In a landmark decision, the Supreme Court confirmed that the principle of reflective loss restricted the ability of shareholders to claim damages in respect of a reduction in the value of their shares due to loss suffered to company, but that this principle did not extend to claims made by individuals in other capacities, such as creditors.
Sevilleja v Marex Financial Ltd  UKSC 31
The law of reflective loss
The law relating to the principle of "no reflective loss" is one which has developed significantly through case law and it has traditionally prevented shareholders from bringing claims for the diminution in share value where the loss merely reflects the loss suffered by the company. This was found to be the case, even if a wrong had been committed in part against the shareholder, and even if no proceedings had been brought by the company. (Prudential Assurance Co Ltd v Newman Industries Ltd (No 2)  Ch 204).
Over time, the scope of the rule in Prudential has been widened to include claims brought by a shareholder in their capacity as creditor or employee of the company, and in the current case in respect of claims brought solely as creditor of the company. An exception to the principle was also found where the Court perceived that a wrongdoer's act had caused the company's impecuniosity, which prevented the company from bringing an action.
Facts of the case
Marex, a creditor of 2 BVI Companies controlled by the Respondent appealed to the Supreme Court. Marex had been awarded damages in respect of earlier English Commercial Court proceedings. Following judgment in Marex's favour, the Respondent, Mr Sevilleja allegedly dissipated the companies of money, and liquidated the companies to the effect that the judgment was unable to be paid.
Marex claimed damages against Mr Sevilleja personally for violating the company's rights rights and for intentionally causing loss to Marex by unlawful means. On appeal, the Court of Appeal found that that 90% of Marex's claim as a creditor of the company was restricted by the doctrine of reflective loss and struck it out.
Supreme Court decision
The key issue the Supreme Court had to decide was whether the reflective loss principle applied in the case of claims by company creditors and not solely to claims by shareholders.
The Supreme Court lamented the expansion of the reflective loss principle, which they noted had "unwelcome and unjustifiable effects on the law". The Court reaffirmed the approach in Prudential, but departed from judgments in later cases which expanded the principle, on the basis that these were wrongly decided. It drew distinction between "claims brought by a shareholder in relation to loss which he or she has suffered in the capacity of shareholder, such as a diminution in share value or in distributions, and claims which a shareholder or anyone else may bring in any other capacity, for example as a creditor or employee of the company."
The former is a claim for reflective loss as it concerns the loss sustained by a company "even though that loss may be reflected in a fall in share value, the claim belongs to the company and not the shareholder" whereas the principle of reflective loss did not apply to claims made in other capacities, such as by a creditor or an employee.
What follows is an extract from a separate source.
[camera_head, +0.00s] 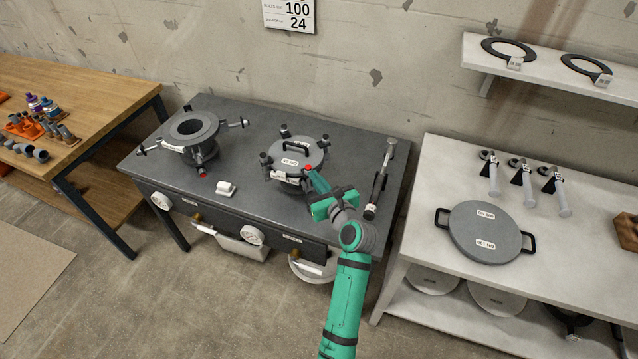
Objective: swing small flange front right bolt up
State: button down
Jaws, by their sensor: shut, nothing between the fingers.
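The small flange (288,176) stands in the middle of the dark workbench with a grey lid (296,152) on it, which has a black handle and a white label. Dark-topped swing bolts stand at its rim, one at the front left (266,160) and one at the back right (325,140). A red-tipped part, seemingly the front right bolt (308,168), shows at the front right of the rim. My green gripper (316,181) reaches up to it with shut fingers, holding nothing. The fingers and wrist hide part of this bolt, so its exact tilt and any contact are unclear.
A larger open flange (194,128) with bolts swung outward stands at the left of the bench (240,198). A wrench-like tool (379,180) lies right of my gripper. A round two-handled cover (485,230) lies on the white table (440,165).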

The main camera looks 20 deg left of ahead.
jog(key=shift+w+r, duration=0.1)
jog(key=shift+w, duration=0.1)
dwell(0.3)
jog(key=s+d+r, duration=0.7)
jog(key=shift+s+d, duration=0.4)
As a result, Marex's claim was not limited by the reflective loss principle and it was permitted to pursue the entirety of its claim. The Court also held that there was no exception to the principle where the defendant had caused the company's impecuniosity.
What does this decision mean?
This judgment has narrowed the scope of reflective loss carve out to shareholder claims in respect of a fall in the value of shares (or distributions) where the loss to the company is caused by a wrong by the defendant. Claims made by individuals acting in other capacities will now be considered outside the scope of the principle. This is particularly important in the current climate where many companies are facing financial pressures, as the decision reinstates creditors' ability to bring claims against wrongdoers whose actions have diminished a company's financial position.